Plus de plaintes, mais toujours aussi peu de sanctions
Si, comme le reconnaissent plusieurs spécialistes de ce pays, de plus en plus de femmes victimes de viol ou de violences domestiques déposent des plaintes à la police, ces crimes sont fréquents et ne sont généralement pas sanctionnés. Cette impunité s’explique en partie par l’absence de moyens pour poursuivre les criminels, mais elle est surtout une pratique courante, selon certains défenseurs des droits humains.

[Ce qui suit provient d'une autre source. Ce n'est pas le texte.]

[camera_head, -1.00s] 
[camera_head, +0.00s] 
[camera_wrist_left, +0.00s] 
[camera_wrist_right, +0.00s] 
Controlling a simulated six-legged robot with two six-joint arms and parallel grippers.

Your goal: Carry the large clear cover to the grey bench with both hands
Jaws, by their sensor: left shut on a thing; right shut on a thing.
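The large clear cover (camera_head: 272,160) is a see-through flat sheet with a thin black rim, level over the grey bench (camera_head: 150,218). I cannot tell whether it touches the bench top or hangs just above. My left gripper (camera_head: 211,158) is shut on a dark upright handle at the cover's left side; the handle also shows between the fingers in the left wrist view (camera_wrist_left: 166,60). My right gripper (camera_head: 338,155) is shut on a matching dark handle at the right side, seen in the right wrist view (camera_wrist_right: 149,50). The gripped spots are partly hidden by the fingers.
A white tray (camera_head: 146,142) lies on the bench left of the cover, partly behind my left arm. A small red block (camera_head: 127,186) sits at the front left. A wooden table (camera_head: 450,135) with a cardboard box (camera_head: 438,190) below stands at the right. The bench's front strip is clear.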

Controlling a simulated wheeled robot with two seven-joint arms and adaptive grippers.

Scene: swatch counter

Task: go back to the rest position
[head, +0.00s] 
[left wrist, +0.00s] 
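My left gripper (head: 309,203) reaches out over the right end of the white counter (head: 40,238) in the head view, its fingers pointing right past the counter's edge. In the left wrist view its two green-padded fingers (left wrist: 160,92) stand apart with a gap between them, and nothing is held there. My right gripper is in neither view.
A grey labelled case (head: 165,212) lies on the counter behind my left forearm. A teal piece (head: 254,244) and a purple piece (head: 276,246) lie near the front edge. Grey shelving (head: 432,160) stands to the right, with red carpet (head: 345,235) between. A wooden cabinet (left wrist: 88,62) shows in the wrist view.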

Musu assure qu’elle avait fait part de sa situation mais qu’elle n’avait pas été écoutée. « Chaque fois que vous parlez au chef, il vous répond « l’homme a toujours raison » », confie-t-elle. « C’est la coutume ». C’est l’attitude qui prévaut, confirme Jamesina King, présidente de la Commission des droits de l’homme de Sierra Leone. « C’est une réaction typique ».
La commission des droits de l’homme s’est récemment rendue dans le nord du pays pour sensibiliser les communautés aux problèmes de la violence envers les femmes et plusieurs de ses membres ont constaté que bon nombre de personnes n’avaient pas entendu parler des droits des femmes ou étaient indifférents à leurs plaintes. Avant de partir pour Freetown, Musu s’était déjà enfuie à plusieurs reprises de chez ses parents, qui vivaient à proximité de son domicile conjugal – dans la ville de Kabala (nord), à environ 170 kilomètres de la capitale. A chaque fois, ses parents l’avaient réprimandée avant de la convaincre de rejoindre son mari.
La médiation favorise l’impunité
« C’est sans aucun doute un monde d’homme ; un monde de chef, déplore Mme Bernath, d’Amnesty International. Les chefs ont un pouvoir considérable et ceux qui tentent de promouvoir les droits des femmes sont rares ». Et même dans les cas où un chef doit se prononcer sur une affaire de violence domestique ou d’agression sexuelle, sa stratégie consiste généralement à jouer les bons offices pour résoudre un problème considéré comme un différend d’ordre familial. « Il y a encore cette idée selon laquelle ces problèmes doivent être réglés en famille », explique Mme Bernath.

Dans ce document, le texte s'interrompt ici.